#### Aim of the task
Reproduce all of the data below without alteration; exclude every picture.

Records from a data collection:
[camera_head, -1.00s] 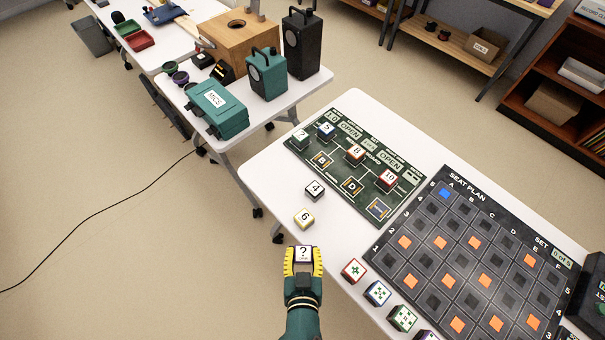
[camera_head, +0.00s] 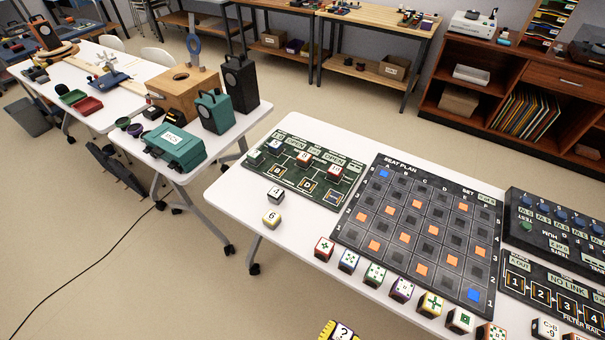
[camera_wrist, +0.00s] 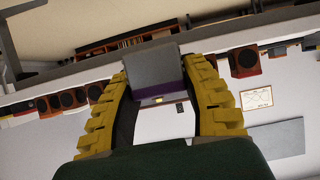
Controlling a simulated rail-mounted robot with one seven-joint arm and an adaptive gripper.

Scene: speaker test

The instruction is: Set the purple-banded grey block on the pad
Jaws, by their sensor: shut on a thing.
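The purple-banded grey block (camera_wrist: 155,75) is between the yellow fingers of my gripper (camera_wrist: 166,92) in the wrist view. Its grey side and purple band show above a white part with a small gold mark and a dark mark. In the head view my gripper (camera_head: 341,330) is at the bottom edge, partly cut off, and a white face with a "?" (camera_head: 344,332) shows at it. It is in front of the white table's near edge. A flat grey panel (camera_wrist: 277,139) lies at the right in the wrist view; I cannot tell whether it is the pad.
The white table (camera_head: 235,190) holds a green board (camera_head: 318,186), the dark seat plan board (camera_head: 345,232) and a row of marked cubes (camera_head: 375,276) along its near edge. Two cubes (camera_head: 272,218) stand at the left. Dark panels (camera_head: 550,215) fill the right side.

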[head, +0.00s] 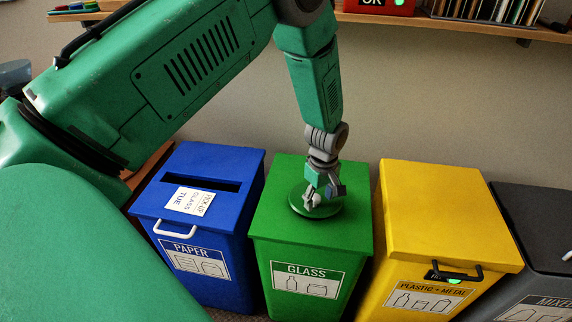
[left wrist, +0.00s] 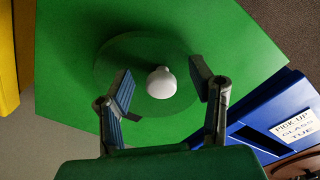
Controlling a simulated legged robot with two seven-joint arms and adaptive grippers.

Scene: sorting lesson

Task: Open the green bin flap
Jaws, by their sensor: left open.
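The green bin (head: 300,257) stands in the middle of the head view, with a "GLASS" label on its front. A round green flap (head: 295,197) is set in its top and lies flat. A white round knob (left wrist: 161,83) stands on the flap (left wrist: 112,58). My left gripper (head: 322,197) is over the flap, pointing down. In the left wrist view its two fingers (left wrist: 163,92) are open, one on each side of the knob, with gaps between them and it. I cannot tell the exact height of the fingertips over the flap. My right gripper is not in view.
A blue "PAPER" bin (head: 222,167) with a slot and handle stands close on the left. A yellow bin (head: 440,215) stands close on the right, then a dark grey bin (head: 540,225). A shelf (head: 465,24) runs along the wall behind.

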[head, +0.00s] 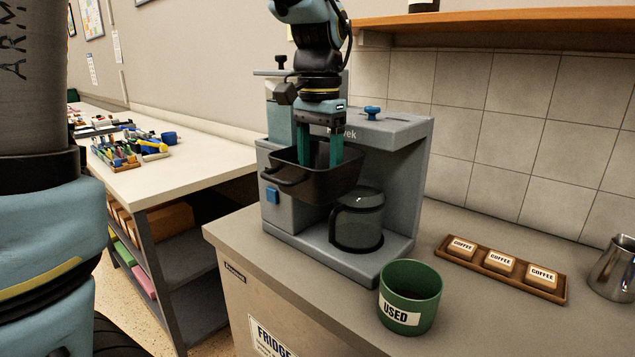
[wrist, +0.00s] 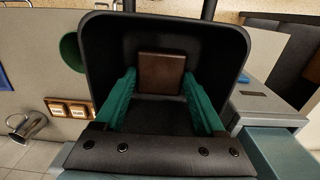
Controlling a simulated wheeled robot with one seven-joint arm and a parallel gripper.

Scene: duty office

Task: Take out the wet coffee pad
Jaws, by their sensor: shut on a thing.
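The wet coffee pad is a dark brown square block (wrist: 161,73) inside the black filter basket (wrist: 225,60). In the head view the basket (head: 345,182) is at the front of the grey coffee machine (head: 410,145), its handle toward the left front, and its walls hide the pad. My gripper (head: 320,160) reaches down into the basket from above. In the wrist view its green fingers (wrist: 160,76) are shut on the pad's two sides. A green cup marked USED (head: 410,285) stands on the counter in front of the machine, apart from my gripper.
A glass pot (head: 357,222) stands below the basket. A wooden tray (head: 455,262) with several pads marked COFFEE lies to the right, near a metal jug (head: 615,268). A wooden shelf (head: 500,22) is above right. Bare counter lies between cup and tray.

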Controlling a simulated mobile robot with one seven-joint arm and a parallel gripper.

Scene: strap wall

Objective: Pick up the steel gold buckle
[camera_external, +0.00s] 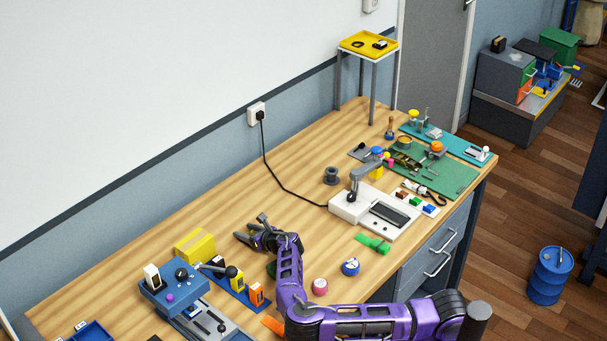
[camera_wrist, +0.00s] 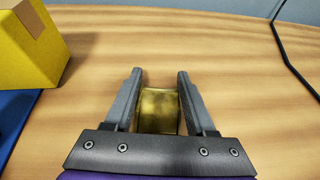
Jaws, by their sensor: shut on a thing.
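The gold buckle (camera_wrist: 158,110) shows in the wrist view as a squarish, worn, brassy metal piece between my two grey fingers. My gripper (camera_wrist: 160,76) is shut on it, with one finger on each side. The fingertips reach past its far edge, and its near edge is hidden behind the gripper's dark bar. In the camera_external view my gripper (camera_external: 249,228) is low over the wooden workbench (camera_external: 190,219), and the buckle cannot be made out there. I cannot tell whether the buckle touches the bench.
A yellow box (camera_wrist: 27,42) stands left of my gripper, beside a blue mat (camera_wrist: 15,113). A black cord (camera_wrist: 292,62) runs across the bench to a white machine (camera_external: 360,205). A pink round container (camera_external: 320,286) and blue one (camera_external: 351,267) stand near my arm. Bench beyond the fingertips is clear.

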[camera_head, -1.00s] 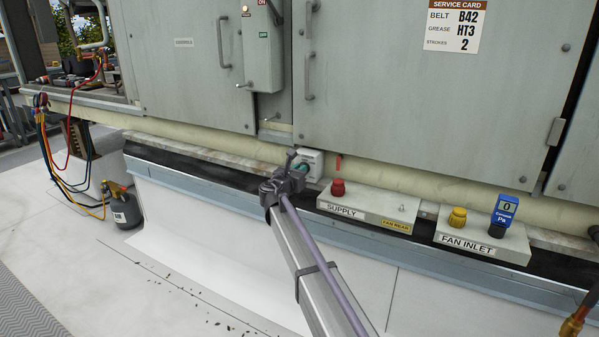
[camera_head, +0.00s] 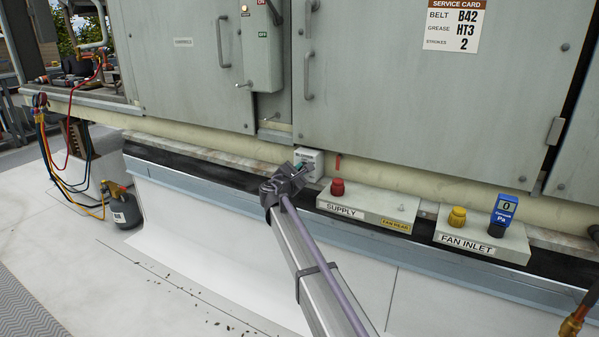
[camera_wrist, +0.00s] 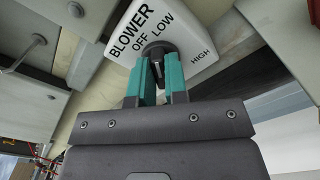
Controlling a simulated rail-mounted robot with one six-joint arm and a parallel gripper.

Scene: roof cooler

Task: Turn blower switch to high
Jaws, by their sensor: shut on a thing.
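The blower switch box (camera_wrist: 185,35) is white, with the words BLOWER, OFF, LOW and HIGH around a dark round knob (camera_wrist: 157,52). In the head view the box (camera_head: 310,160) sits low on the cooler, left of the SUPPLY block. My gripper (camera_wrist: 159,75) has green fingers, one on each side of the knob's dark handle, and is shut on it. The fingers hide part of the knob. The handle's tip seems to lie near the OFF and LOW words, but I cannot tell its exact setting. In the head view my gripper (camera_head: 299,168) covers the knob.
The SUPPLY block (camera_head: 372,203) with a red cap (camera_head: 338,187) stands close to the right. The FAN INLET block (camera_head: 482,240) with a yellow cap and blue gauge (camera_head: 504,210) is farther right. A lever box (camera_head: 262,50) hangs above.

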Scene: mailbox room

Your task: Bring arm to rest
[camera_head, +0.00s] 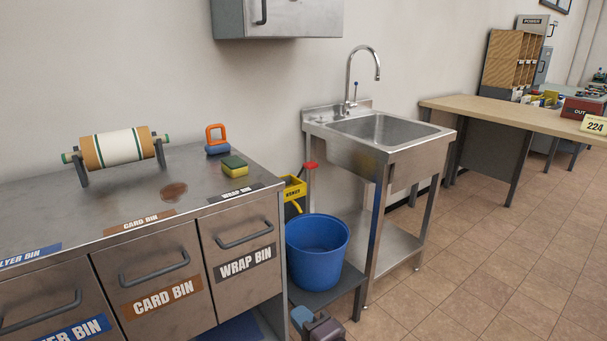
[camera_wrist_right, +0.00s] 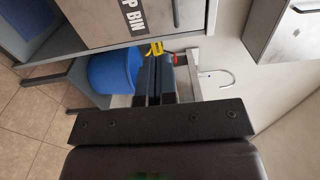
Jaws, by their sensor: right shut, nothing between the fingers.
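My right gripper (camera_head: 302,318) shows at the bottom of the head view, low in front of the blue bucket and beside the counter's right end. In the right wrist view its two dark fingers (camera_wrist_right: 157,80) are together with nothing between them. The fingertips overlap the blue bucket (camera_wrist_right: 112,72) in that picture, but I cannot tell how far apart they are. My left gripper shows in neither view.
A metal counter (camera_head: 110,200) with labelled bins stands at left. On it are a paper roll (camera_head: 118,147), a sponge (camera_head: 234,167), an orange-handled tool (camera_head: 216,138) and a brown stain (camera_head: 174,191). The blue bucket (camera_head: 316,252) stands beside a sink (camera_head: 385,130). Tiled floor at right is clear.

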#### Finished answer
[camera_head, -1.00s] 
[camera_head, +0.00s] 
[camera_wrist, +0.00s] 
Controlling a simulated rail-mounted robot with one seven-joint arm and an adaptive gripper.

Scene: speaker test

The instruction is: Set the purple-banded grey block on the pad
Jaws, by their sensor: shut on a thing.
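The purple-banded grey block (camera_wrist: 155,75) is between the yellow fingers of my gripper (camera_wrist: 166,92) in the wrist view. Its grey side and purple band show above a white part with a small gold mark and a dark mark. In the head view my gripper (camera_head: 341,330) is at the bottom edge, partly cut off, and a white face with a "?" (camera_head: 344,332) shows at it. It is in front of the white table's near edge. A flat grey panel (camera_wrist: 277,139) lies at the right in the wrist view; I cannot tell whether it is the pad.
The white table (camera_head: 235,190) holds a green board (camera_head: 318,186), the dark seat plan board (camera_head: 345,232) and a row of marked cubes (camera_head: 375,276) along its near edge. Two cubes (camera_head: 272,218) stand at the left. Dark panels (camera_head: 550,215) fill the right side.

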[head, +0.00s] 
[left wrist, +0.00s] 
Controlling a simulated legged robot with two seven-joint arms and adaptive grippers.

Scene: sorting lesson

Task: Open the green bin flap
Jaws, by their sensor: left open.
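The green bin (head: 300,257) stands in the middle of the head view, with a "GLASS" label on its front. A round green flap (head: 295,197) is set in its top and lies flat. A white round knob (left wrist: 161,83) stands on the flap (left wrist: 112,58). My left gripper (head: 322,197) is over the flap, pointing down. In the left wrist view its two fingers (left wrist: 163,92) are open, one on each side of the knob, with gaps between them and it. I cannot tell the exact height of the fingertips over the flap. My right gripper is not in view.
A blue "PAPER" bin (head: 222,167) with a slot and handle stands close on the left. A yellow bin (head: 440,215) stands close on the right, then a dark grey bin (head: 540,225). A shelf (head: 465,24) runs along the wall behind.

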[head, +0.00s] 
[wrist, +0.00s] 
Controlling a simulated wheeled robot with one seven-joint arm and a parallel gripper.

Scene: duty office

Task: Take out the wet coffee pad
Jaws, by their sensor: shut on a thing.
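The wet coffee pad is a dark brown square block (wrist: 161,73) inside the black filter basket (wrist: 225,60). In the head view the basket (head: 345,182) is at the front of the grey coffee machine (head: 410,145), its handle toward the left front, and its walls hide the pad. My gripper (head: 320,160) reaches down into the basket from above. In the wrist view its green fingers (wrist: 160,76) are shut on the pad's two sides. A green cup marked USED (head: 410,285) stands on the counter in front of the machine, apart from my gripper.
A glass pot (head: 357,222) stands below the basket. A wooden tray (head: 455,262) with several pads marked COFFEE lies to the right, near a metal jug (head: 615,268). A wooden shelf (head: 500,22) is above right. Bare counter lies between cup and tray.

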Controlling a simulated mobile robot with one seven-joint arm and a parallel gripper.

Scene: strap wall

Objective: Pick up the steel gold buckle
[camera_external, +0.00s] 
[camera_wrist, +0.00s] 
Jaws, by their sensor: shut on a thing.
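The gold buckle (camera_wrist: 158,110) shows in the wrist view as a squarish, worn, brassy metal piece between my two grey fingers. My gripper (camera_wrist: 160,76) is shut on it, with one finger on each side. The fingertips reach past its far edge, and its near edge is hidden behind the gripper's dark bar. In the camera_external view my gripper (camera_external: 249,228) is low over the wooden workbench (camera_external: 190,219), and the buckle cannot be made out there. I cannot tell whether the buckle touches the bench.
A yellow box (camera_wrist: 27,42) stands left of my gripper, beside a blue mat (camera_wrist: 15,113). A black cord (camera_wrist: 292,62) runs across the bench to a white machine (camera_external: 360,205). A pink round container (camera_external: 320,286) and blue one (camera_external: 351,267) stand near my arm. Bench beyond the fingertips is clear.

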[camera_head, -1.00s] 
[camera_head, +0.00s] 
[camera_wrist, +0.00s] 
Controlling a simulated rail-mounted robot with one six-joint arm and a parallel gripper.

Scene: roof cooler

Task: Turn blower switch to high
Jaws, by their sensor: shut on a thing.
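The blower switch box (camera_wrist: 185,35) is white, with the words BLOWER, OFF, LOW and HIGH around a dark round knob (camera_wrist: 157,52). In the head view the box (camera_head: 310,160) sits low on the cooler, left of the SUPPLY block. My gripper (camera_wrist: 159,75) has green fingers, one on each side of the knob's dark handle, and is shut on it. The fingers hide part of the knob. The handle's tip seems to lie near the OFF and LOW words, but I cannot tell its exact setting. In the head view my gripper (camera_head: 299,168) covers the knob.
The SUPPLY block (camera_head: 372,203) with a red cap (camera_head: 338,187) stands close to the right. The FAN INLET block (camera_head: 482,240) with a yellow cap and blue gauge (camera_head: 504,210) is farther right. A lever box (camera_head: 262,50) hangs above.

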Scene: mailbox room

Your task: Bring arm to rest
[camera_head, +0.00s] 
[camera_wrist_right, +0.00s] 
Jaws, by their sensor: right shut, nothing between the fingers.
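My right gripper (camera_head: 302,318) shows at the bottom of the head view, low in front of the blue bucket and beside the counter's right end. In the right wrist view its two dark fingers (camera_wrist_right: 157,80) are together with nothing between them. The fingertips overlap the blue bucket (camera_wrist_right: 112,72) in that picture, but I cannot tell how far apart they are. My left gripper shows in neither view.
A metal counter (camera_head: 110,200) with labelled bins stands at left. On it are a paper roll (camera_head: 118,147), a sponge (camera_head: 234,167), an orange-handled tool (camera_head: 216,138) and a brown stain (camera_head: 174,191). The blue bucket (camera_head: 316,252) stands beside a sink (camera_head: 385,130). Tiled floor at right is clear.

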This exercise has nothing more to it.